* Start *

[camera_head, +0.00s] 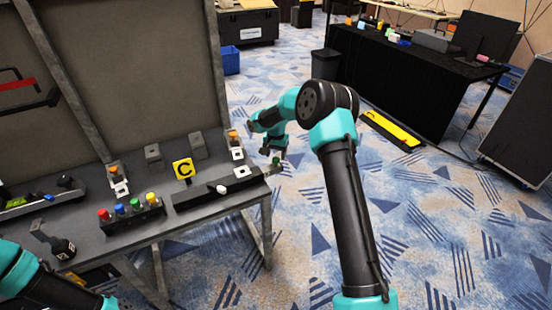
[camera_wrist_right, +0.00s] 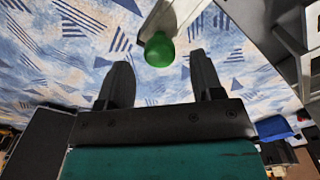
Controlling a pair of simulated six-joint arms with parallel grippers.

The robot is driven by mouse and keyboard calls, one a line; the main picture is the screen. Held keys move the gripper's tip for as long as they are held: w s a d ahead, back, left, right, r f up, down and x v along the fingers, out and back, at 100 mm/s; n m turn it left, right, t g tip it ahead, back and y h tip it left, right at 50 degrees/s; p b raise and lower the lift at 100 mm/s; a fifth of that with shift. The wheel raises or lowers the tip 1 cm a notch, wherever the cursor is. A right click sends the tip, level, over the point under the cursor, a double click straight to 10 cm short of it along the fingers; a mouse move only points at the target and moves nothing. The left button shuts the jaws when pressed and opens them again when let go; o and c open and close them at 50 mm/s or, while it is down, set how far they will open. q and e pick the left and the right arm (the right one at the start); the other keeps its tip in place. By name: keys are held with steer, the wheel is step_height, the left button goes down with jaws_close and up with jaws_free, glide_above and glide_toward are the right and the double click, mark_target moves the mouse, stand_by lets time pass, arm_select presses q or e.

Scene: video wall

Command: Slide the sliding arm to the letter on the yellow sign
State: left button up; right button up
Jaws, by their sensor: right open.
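The yellow sign (camera_head: 184,169) with a black letter C stands upright at the back of the workbench. In front of it lies a long black rail (camera_head: 205,194) with a white oval piece (camera_head: 222,189) on it. A green knob (camera_head: 276,160) sits at the right end of a pale bar by the bench's right edge; the knob (camera_wrist_right: 159,50) also shows in the wrist view. My right gripper (camera_head: 277,151) is close to this knob. In the wrist view my right gripper (camera_wrist_right: 160,60) is open, with the knob seen between its fingertips; contact cannot be told. My left gripper is out of view.
A block with several coloured buttons (camera_head: 132,212) stands left of the rail. An upright grey panel (camera_head: 130,70) rises behind the bench.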

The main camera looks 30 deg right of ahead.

* End *

Quote, exactly and only, the lines from the first line of the data above through the line containing "Scene: video wall". The pictures do not belong in it.

**Right answer**
[camera_head, +0.00s] 
[camera_wrist_right, +0.00s] 
Controlling a pair of simulated six-joint arms with parallel grippers.

The robot is driven by mouse and keyboard calls, one a line; the main picture is the screen. Held keys move the gripper's tip for as long as they are held: w s a d ahead, back, left, right, r f up, down and x v along the fingers, out and back, at 100 mm/s; n m turn it left, right, t g tip it ahead, back and y h tip it left, right at 50 degrees/s; p b raise and lower the lift at 100 mm/s; a fifth of that with shift. The wheel raises or lowers the tip 1 cm a notch, wherever the cursor is. A right click sends the tip, level, over the point under the cursor, a double click straight to 10 cm short of it along the fingers; a mouse move only points at the target and moves nothing. The left button shuts the jaws when pressed and opens them again when let go; o and c open and close them at 50 mm/s or, while it is down, set how far they will open. q and e pick the left and the right arm (the right one at the start); the other keeps its tip in place. By name: keys are held with steer, the wheel is step_height, the left button goes down with jaws_close and up with jaws_free, glide_above and glide_toward are the right and the double click, mark_target moves the mouse, stand_by lets time pass, arm_select presses q or e.

Scene: video wall

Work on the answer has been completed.